(Data listing)
************

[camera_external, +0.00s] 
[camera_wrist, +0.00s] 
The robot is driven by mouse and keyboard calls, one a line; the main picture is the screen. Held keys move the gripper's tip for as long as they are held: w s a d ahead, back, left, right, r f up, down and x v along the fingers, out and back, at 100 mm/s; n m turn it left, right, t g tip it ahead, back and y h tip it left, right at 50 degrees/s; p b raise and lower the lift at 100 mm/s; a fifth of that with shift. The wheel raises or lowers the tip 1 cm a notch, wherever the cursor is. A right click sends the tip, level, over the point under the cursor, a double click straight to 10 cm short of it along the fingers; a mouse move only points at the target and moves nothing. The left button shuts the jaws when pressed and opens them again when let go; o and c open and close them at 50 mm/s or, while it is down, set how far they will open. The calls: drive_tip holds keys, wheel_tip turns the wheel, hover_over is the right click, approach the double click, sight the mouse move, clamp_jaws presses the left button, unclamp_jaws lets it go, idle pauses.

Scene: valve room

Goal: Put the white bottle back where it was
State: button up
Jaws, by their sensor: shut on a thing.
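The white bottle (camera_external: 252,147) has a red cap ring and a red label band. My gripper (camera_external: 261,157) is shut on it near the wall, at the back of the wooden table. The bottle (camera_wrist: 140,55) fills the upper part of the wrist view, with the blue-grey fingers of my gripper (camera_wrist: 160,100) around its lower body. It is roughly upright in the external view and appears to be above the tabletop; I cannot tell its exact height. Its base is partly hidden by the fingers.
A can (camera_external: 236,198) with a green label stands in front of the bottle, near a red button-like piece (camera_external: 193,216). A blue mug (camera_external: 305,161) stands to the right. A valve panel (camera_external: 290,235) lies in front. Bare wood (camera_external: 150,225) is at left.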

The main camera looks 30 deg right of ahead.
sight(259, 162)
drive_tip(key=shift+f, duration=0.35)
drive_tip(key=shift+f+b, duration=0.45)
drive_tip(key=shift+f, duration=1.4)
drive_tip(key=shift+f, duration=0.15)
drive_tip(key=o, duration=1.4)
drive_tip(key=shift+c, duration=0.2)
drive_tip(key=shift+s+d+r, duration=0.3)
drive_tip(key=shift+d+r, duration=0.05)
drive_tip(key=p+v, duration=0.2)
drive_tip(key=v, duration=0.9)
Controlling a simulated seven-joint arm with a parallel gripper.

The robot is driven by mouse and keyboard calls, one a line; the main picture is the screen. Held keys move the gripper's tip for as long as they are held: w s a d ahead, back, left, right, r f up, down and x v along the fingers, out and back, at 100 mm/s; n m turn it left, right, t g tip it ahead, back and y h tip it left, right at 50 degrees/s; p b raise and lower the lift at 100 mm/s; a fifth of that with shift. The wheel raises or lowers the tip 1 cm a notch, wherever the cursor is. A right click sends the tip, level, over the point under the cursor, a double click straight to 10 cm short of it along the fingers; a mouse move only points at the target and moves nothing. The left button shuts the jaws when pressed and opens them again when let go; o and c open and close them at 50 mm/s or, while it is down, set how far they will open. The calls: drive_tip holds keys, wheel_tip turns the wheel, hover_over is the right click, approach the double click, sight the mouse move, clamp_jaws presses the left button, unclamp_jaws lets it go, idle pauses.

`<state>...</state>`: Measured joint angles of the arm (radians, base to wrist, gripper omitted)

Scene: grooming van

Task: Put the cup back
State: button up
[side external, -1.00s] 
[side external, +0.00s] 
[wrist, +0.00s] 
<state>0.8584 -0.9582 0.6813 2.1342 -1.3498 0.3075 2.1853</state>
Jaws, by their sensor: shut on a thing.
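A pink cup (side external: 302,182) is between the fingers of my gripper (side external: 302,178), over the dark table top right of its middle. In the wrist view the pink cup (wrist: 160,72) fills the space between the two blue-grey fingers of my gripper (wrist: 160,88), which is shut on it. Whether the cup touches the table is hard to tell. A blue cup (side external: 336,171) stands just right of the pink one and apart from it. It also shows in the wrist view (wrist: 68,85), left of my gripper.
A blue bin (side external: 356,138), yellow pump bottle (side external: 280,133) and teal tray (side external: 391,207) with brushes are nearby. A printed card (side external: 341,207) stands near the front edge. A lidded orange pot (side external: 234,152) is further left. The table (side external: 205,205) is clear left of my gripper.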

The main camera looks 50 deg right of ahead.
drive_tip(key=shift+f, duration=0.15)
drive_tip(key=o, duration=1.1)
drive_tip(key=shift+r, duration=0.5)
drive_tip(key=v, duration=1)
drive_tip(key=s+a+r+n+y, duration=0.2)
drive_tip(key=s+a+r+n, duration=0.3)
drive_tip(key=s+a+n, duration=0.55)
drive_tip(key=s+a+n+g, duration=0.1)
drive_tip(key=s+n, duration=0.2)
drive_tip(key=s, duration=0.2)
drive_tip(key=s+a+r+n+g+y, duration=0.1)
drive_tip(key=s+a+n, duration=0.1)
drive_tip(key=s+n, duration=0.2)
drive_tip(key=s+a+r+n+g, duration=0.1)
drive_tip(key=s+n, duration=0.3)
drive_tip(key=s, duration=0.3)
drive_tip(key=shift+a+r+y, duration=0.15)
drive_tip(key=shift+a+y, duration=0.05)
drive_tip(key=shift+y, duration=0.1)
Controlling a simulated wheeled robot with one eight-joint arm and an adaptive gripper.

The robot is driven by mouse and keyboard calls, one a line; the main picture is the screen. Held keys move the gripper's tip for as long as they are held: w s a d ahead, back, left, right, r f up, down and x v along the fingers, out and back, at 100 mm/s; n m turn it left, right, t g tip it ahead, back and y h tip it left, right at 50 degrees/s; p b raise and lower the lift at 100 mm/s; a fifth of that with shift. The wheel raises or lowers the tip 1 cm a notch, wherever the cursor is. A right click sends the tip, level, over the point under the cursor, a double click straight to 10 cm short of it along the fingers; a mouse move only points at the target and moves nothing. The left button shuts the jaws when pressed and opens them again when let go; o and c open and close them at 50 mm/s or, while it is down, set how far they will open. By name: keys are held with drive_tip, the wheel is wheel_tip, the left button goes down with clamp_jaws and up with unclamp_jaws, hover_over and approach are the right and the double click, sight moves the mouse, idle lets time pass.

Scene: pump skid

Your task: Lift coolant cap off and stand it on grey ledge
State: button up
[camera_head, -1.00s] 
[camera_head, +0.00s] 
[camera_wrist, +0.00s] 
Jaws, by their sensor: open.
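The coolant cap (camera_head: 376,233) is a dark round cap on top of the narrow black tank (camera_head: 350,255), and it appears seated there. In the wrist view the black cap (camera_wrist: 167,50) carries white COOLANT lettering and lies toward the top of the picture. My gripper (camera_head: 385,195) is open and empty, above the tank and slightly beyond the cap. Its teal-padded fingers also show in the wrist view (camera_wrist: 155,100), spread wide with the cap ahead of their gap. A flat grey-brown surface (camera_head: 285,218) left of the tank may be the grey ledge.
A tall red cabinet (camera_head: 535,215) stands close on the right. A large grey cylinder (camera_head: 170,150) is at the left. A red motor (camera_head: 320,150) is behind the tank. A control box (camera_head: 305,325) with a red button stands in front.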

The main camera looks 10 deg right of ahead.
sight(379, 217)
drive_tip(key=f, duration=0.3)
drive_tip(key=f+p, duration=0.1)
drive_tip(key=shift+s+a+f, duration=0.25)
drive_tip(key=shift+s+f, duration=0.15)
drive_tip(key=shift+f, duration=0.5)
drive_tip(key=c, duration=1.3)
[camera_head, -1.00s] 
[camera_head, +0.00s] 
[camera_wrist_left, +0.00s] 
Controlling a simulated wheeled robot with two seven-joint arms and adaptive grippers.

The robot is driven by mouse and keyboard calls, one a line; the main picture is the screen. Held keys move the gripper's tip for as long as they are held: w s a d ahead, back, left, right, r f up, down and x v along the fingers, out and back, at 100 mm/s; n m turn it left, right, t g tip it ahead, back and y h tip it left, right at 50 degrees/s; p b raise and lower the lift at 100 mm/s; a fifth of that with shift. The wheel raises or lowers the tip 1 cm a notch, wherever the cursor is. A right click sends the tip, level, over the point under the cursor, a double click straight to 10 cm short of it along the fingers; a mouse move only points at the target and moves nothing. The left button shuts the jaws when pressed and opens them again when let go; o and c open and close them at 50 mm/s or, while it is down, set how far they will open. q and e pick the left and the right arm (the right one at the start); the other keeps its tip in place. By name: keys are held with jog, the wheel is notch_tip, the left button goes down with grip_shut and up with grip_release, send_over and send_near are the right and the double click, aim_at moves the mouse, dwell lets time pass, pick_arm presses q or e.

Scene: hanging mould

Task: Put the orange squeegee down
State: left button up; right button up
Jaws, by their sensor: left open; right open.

************

▶ TASK DETAILS:
As listed above, the lines from the line with "Goal: Put the white bottle back where it was" to the line with "Controlling a simulated seven-joint" are to be echoed exactly, with both ends included and nothing added.

▶ PROBLEM SOLUTION:
Goal: Put the white bottle back where it was
State: button up
Jaws, by their sensor: shut on a thing.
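The white bottle (camera_external: 252,147) has a red cap ring and a red label band. My gripper (camera_external: 261,157) is shut on it near the wall, at the back of the wooden table. The bottle (camera_wrist: 140,55) fills the upper part of the wrist view, with the blue-grey fingers of my gripper (camera_wrist: 160,100) around its lower body. It is roughly upright in the external view and appears to be above the tabletop; I cannot tell its exact height. Its base is partly hidden by the fingers.
A can (camera_external: 236,198) with a green label stands in front of the bottle, near a red button-like piece (camera_external: 193,216). A blue mug (camera_external: 305,161) stands to the right. A valve panel (camera_external: 290,235) lies in front. Bare wood (camera_external: 150,225) is at left.

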The main camera looks 30 deg right of ahead.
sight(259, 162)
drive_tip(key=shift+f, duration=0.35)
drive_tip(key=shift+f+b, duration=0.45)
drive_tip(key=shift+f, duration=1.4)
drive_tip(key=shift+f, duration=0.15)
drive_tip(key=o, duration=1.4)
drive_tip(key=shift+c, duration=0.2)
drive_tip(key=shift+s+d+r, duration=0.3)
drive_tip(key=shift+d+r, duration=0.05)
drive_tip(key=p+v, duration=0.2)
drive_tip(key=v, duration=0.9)
Controlling a simulated seven-joint arm with a parallel gripper.

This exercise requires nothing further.